There was a group of Trump supporters about 50 yards away, just seated in chairs and kind of smirking at the protesters. I was curious to know what they were thinking and ordinarily I would have just walked up and introduced myself, but since I had already been with the group of protesters I knew my approach would have been misinterpreted.
But one of the Trump supporters did begin to approach the crowd. I could tell he wasn't belligerent, just clueless about the optics of such an action. Before he got close enough for anyone to notice, however, a journalist arrested the young man's progress, and I heard him explain that he was probably the only reporter interested in interviewing him. I'm pretty sure the journalist did it in order to stop the student from advancing further. He asked the student what was doing there and I partially overheard the response, which was basically that Trump had been elected fair and square and we should respect the election.

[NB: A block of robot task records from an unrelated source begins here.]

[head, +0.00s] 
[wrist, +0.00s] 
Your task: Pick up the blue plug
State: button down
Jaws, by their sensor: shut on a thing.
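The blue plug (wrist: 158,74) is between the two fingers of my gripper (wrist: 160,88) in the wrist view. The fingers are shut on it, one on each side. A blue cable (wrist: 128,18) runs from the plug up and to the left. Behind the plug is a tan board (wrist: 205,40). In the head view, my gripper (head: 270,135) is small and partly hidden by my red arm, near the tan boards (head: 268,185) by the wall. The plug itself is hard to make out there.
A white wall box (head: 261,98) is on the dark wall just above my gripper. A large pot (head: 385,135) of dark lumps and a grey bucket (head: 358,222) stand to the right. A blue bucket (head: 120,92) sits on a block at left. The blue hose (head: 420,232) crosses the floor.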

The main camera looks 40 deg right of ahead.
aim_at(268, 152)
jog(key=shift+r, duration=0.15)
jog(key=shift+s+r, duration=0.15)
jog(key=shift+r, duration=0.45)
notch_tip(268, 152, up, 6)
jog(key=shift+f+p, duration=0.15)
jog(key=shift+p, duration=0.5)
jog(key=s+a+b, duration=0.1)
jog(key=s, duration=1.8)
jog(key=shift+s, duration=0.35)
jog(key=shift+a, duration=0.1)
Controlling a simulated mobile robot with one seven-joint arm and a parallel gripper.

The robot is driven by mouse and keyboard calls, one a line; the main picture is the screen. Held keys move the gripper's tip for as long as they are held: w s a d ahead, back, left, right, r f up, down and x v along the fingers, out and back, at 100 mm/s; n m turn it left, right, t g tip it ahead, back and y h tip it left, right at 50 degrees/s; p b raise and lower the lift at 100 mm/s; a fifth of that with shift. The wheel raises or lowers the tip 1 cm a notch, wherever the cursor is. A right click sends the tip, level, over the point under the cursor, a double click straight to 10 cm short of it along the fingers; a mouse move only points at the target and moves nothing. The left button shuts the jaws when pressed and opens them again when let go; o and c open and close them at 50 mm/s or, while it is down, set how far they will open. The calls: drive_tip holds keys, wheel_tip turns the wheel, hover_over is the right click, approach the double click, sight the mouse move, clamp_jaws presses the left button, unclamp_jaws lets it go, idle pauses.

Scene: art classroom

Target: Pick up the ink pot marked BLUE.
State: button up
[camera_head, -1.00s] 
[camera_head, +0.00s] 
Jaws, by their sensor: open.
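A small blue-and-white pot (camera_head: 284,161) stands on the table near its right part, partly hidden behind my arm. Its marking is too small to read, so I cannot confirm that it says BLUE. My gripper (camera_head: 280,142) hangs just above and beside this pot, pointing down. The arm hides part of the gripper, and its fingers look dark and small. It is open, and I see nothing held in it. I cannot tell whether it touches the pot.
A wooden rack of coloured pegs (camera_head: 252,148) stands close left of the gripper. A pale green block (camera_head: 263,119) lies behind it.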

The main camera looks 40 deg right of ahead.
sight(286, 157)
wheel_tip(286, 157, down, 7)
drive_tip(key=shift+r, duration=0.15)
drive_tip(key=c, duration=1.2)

Which of course was a common but complete misreading of the purpose of the rally. Everyone knew Trump had been elected fair and square. That's what made everyone feel scared and vulnerable, if not for themselves than for persons who happened to be Hispanic or Muslim or just plain different.
I ended up seeing only two faculty whom I recognized. Both were latecomers, and both quickly sized up the demonstration as what in Army terms would be called a gaggle fuck, which is to say a step beyond a cluster fuck.
A few days ago a Facebook friend opined that the Democratic Party was inciting the demonstrations. That would have come as news to the protest organizers. By this time I had circled around so as to be directly in front of the megaphone, so I could hear one speaker explain that "the Democratic Party has betrayed us and we're on our own." The Democratic
Party had betrayed them, apparently, because Democratic leaders were working with Trump and his team to begin the transition of power.
Strike three. I was totally done with the rally. So was one of the faculty--I doubted the other would tarry much longer--and we walked back toward our everyday lives together.